How Can Oil, Gas Firms Manage Talent Better?
Following an industry downturn that – by at least one account – led to a 400,000-plus reduction in the global oil and gas headcount, there are signs of a hiring rebound in some corners of the industry. The phrase "talent squeeze " has even crept up on Rigzone in recent weeks.
For many who have left the oil and gas industry involuntarily during the past 2 to 3 years, such reports will likely amplify hopes of rejoining it. But what about those with transferable skills reluctant to return to an industry known for its volatility? Is there anything that oil and gas employers could do to keep more talent on the payroll through the next bust?
Rigzone recently posed a series of questions along these lines to executive coaches who have advised clients in a variety of industries: Peter Stark with Peter Barron Stark Companies and Priscilla D. Nelson with Nelson Cohen Consulting
Read on for Stark and Nelson's perspectives on how oil and gas employers can manage talent differently, including another sophisticated industry's approach to retaining human capital during lean times.
Rigzone: The oil and gas industry has traditionally experienced booms and busts characterized by aggressive hiring and then major layoffs, respectively. When times are good, companies devote considerable resources to recruit and develop talent, but they can quickly lose this valuable institutional knowledge in a layoff. Given the nature of the industry, do you think that such a volatile employment pattern is avoidable?
Stark: Major hiring ramp ups and layoffs are common in commodities and cyclical industries. There is no doubt that when companies make major layoffs, they are losing significant institutional knowledge. Successful organizations design personnel strategies to keep their core workforce employed in both good times and bad. They may execute this strategy by outsourcing specific pieces of the work to contractors as well as directly hiring individual contractors to do the work. More and more organizations and industries are turning to the Gig economy to get the work done so they do not have to make significant hires when the commodities pricing or economy improves or layoffs when the economic cycle turns south.
Nelson: Organizations can decouple how much they are growing or shrinking based on how they orient the learning needs of their employees. Employers must learn how to capitalize on the talents they have available within their organizations at any given moment. For years we have been hearing about the “knowledge worker gap” and ignoring it. Talent has been walking out the door. The aging of the workforce, the mismanagement and poor use of Gen X, the misunderstood and underutilized millennial … we're missing opportunities everywhere to maximize the talent we have in front of us. For example: the average millennial will change jobs every 18 months. One reason we know this happens is because they are looking for growth opportunities, more ways to expand knowledge, and skills. If they can't get it where they are currently, they will leave.

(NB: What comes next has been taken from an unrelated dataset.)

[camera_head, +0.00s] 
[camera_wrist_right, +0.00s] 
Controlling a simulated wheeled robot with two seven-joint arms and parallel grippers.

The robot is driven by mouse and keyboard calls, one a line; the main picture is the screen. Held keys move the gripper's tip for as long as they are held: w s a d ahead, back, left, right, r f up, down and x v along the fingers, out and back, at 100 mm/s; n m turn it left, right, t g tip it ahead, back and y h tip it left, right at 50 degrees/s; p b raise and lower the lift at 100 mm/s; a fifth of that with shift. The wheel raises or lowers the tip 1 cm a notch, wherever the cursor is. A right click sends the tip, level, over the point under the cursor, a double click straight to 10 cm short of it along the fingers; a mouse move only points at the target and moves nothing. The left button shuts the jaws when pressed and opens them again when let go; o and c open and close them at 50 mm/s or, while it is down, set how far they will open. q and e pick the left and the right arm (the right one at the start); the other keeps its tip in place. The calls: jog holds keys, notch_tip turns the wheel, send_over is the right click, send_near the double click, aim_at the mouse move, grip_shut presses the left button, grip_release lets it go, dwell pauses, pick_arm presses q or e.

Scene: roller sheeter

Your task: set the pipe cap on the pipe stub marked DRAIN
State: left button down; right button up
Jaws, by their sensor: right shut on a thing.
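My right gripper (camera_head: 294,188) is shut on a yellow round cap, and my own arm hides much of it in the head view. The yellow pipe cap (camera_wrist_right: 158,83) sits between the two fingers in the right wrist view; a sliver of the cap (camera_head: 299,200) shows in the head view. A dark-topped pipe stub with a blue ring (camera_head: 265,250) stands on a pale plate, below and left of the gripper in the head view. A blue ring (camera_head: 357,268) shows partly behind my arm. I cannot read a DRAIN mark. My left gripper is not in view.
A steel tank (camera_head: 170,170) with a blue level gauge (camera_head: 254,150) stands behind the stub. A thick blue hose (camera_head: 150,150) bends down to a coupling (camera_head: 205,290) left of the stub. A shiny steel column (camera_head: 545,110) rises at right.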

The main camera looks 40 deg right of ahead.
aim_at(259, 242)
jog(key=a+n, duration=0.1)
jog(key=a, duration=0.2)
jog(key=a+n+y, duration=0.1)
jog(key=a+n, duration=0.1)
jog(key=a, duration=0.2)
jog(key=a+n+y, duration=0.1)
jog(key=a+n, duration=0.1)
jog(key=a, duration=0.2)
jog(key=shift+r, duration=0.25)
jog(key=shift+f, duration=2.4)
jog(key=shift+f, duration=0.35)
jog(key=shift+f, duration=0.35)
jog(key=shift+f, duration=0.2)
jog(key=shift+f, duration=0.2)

What we also know from our vast research of learning and development is that the number one reason employees stay in a position is because of their relationship with the leader they work with. If that leader is vested in their future they will ensure that they continue to grow and the best way to ensure that is through learning and development. That learning and development, in turn, helps to cement the relationship with their leader, facilitating once more, the number one reason they chose to stay with the organization and at the same time, feeding their need and desire for more ways to expand knowledge and skills.
When times are challenging, organizations still need to spend time in development. This is also the perfect time for employees to build skills and relationships with coworkers and leaders. Leaders also need to build people skills, especially in technical fields, which are often ignored, and these skills are useful whether they stay with the organization long term, or move outside the organization.
Rigzone: Can you think of any other industries that also experience a similarly dynamic business cycle but take a different, more measured approach with managing talent? In other words, is there a better way?
Nelson: The IT Services Industry would be the most glaring example that comes to mind for me. The IT Services Industry uses a model referred to as “sitting on the bench” when you are not needed for a project (or a client). You can expect to sit on the bench up to 10 percent of the time. The organization plans for this and assigns the employee to internal projects, cross-skilling and upskills.